C’est quelquefois impossible de rester de marbre et de ne pas être atteint par des cas qui vous vont droit au cœur. Il peut y avoir beaucoup d’émotion. Il est difficile de ne pas se mettre à la place du requérant, ne serait-ce que quelques minutes, en se demandant ce que vous auriez fait si vous vous étiez retrouvé dans la même situation. Pour autant, il faut ne pas se laisser submerger par les sentiments et tendre, autant que faire se peut, à l’impartialité afin de ne pas introduire d’inéquité entre les uns et les autres. Garder une réserve permet d’être le plus juste possible dans son questionnement, son appréciation, son jugement.
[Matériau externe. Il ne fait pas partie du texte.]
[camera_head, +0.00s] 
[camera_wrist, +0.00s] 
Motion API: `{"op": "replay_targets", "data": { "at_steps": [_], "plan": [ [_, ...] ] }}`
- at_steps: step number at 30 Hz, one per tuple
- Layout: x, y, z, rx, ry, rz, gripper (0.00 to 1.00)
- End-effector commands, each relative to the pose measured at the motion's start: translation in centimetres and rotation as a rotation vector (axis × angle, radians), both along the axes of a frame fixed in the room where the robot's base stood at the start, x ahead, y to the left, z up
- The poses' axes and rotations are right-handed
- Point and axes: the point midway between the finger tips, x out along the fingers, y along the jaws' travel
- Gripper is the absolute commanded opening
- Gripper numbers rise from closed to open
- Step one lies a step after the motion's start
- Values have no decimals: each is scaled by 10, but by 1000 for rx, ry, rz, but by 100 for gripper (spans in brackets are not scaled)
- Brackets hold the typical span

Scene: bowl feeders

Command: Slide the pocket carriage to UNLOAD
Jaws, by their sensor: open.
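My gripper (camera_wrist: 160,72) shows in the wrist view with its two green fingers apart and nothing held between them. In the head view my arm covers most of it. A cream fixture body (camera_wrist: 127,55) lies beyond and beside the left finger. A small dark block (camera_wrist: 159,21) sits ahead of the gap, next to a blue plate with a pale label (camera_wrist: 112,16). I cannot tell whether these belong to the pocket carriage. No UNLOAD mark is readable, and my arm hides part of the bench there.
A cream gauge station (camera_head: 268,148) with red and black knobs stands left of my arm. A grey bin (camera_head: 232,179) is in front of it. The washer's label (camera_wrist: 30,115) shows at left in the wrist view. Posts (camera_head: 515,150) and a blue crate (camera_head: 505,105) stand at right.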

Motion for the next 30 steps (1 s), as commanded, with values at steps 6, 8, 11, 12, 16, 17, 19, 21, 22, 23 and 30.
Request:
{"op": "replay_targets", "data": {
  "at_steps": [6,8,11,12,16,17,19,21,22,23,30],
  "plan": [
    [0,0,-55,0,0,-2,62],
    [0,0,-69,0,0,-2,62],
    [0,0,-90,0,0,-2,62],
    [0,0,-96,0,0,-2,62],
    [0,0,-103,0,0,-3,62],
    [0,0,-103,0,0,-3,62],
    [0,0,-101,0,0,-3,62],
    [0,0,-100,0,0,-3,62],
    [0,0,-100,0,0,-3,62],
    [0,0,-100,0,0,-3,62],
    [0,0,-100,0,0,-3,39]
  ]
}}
Vous écrivez que, parfois, plus on demande de détails au requérant, plus il pourra être tenté d’inventer une réalité recevable…

C’est l’effet pervers : plus les juges posent des questions aux requérants, plus ces derniers pensent qu’ils sont tenus de fournir des réponses, quitte à en inventer. Une sorte de mécanique du récit peut alors s’instaurer et, pour que celui-ci soit recevable, les demandeurs d’asile vont tenir compte de consignes données par d’autres migrants ayant déjà obtenu leur statut de réfugié. La logique infernale est de ramener toujours plus de preuves. Sauf que ce bricolage de justifications à la dernière minute joue assez souvent contre eux. A mon sens, les juges ne tiennent pas assez compte des conditions particulières dans lesquelles les demandeurs d’asile quittent leur pays : ils peuvent partir d’Afghanistan ou de Syrie avec des documents sous le bras et ne plus être en leur possession à leur arrivée, sans oublier les traumatismes vécus tout au long des milliers de kilomètres qu’ils ont parcourus. Non que les juges ne veulent pas mais ils ne sont pas suffisamment formés aux conséquences psychologiques majeures de l’exil. Pourtant, elles sont parfois telles qu’un requérant peut parfaitement oublier ce qui lui est arrivé, prendre un récit pour un autre, être confus dans la chronologie des événements… Il importe que les personnes qui ont à prendre des décisions concernant le destin des exilés soient mieux préparées à ces « traumas ».

Comment réagissez-vous aux critiques faites aux institutions par les associations qui accompagnent les demandeurs d’asile ?

Les associations sont dans leur rôle, elles servent de dispositif d’alerte. En même temps, elles peuvent aussi avoir une interprétation simpliste de la réalité. Le fonctionnement d’une institution est quelque chose d’extrêmement compliqué. On peut effectivement regretter qu’un certain nombre de juges puissent paraître sévères, mais je ne connais pas une seule institution dont l’ordre fondamental n’est pas l’inclusion et l’exclusion. Que ce soit l’école, la famille, l’armée, l’église… toutes incluent et excluent. En matière d’immigration, la pensée est souvent binaire. C’est un domaine où l’on peut tout dire et son contraire, et il est absolument impossible de ne pas choisir son camp. Soit vous êtes pour l’ouverture des frontières, soit vous êtes contre, comme s’il ne pouvait pas y avoir d’autres voies.

Finalement, que retenez-vous de cette expérience à la CNDA ?

J’ai été marqué par la question des « corps interdits ». Les personnes ont un corps, souvent abîmé par un parcours éprouvant, mais pas de lieu. Au moment où elles demandent à être accueillies et protégées, elles ne savent pas si elles vont pouvoir rester ici ou si elles vont être obligées de demander asile à un autre pays. Ce sont des problématiques d’une extrême importance car, aujourd’hui, des dizaines de millions de personnes ne sont plus à leur place. Or, si l’on n’est plus à sa place, c’est que le monde s’est déréglé. J’ai vu par ailleurs ce que tout le monde voit, à savoir que nous allons petit à petit vers toujours un peu plus de restrictions concernant l’immigration et le droit d’asile. C’est une tendance lourde, qui n’est pas près de s’arrêter tant les flux de populations déplacées sont massifs.

Repères

Smaïn Laacher est professeur de sociologie à l’université de Strasbourg et spécialiste de l’immigration et des déplacements de populations. Il est l’auteur de nombreux ouvrages dont De la violence à la persécution, femmes sur la route de l’exil (Ed. La Dispute, 2010), Mythologie du sans-papiers (Ed. Le Cavalier Bleu, 2009). Son dernier livre s’intitule Croire à l’incroyable. Un sociologue à la Cour nationale du droit d’asile (Ed. Gallimard, 2018).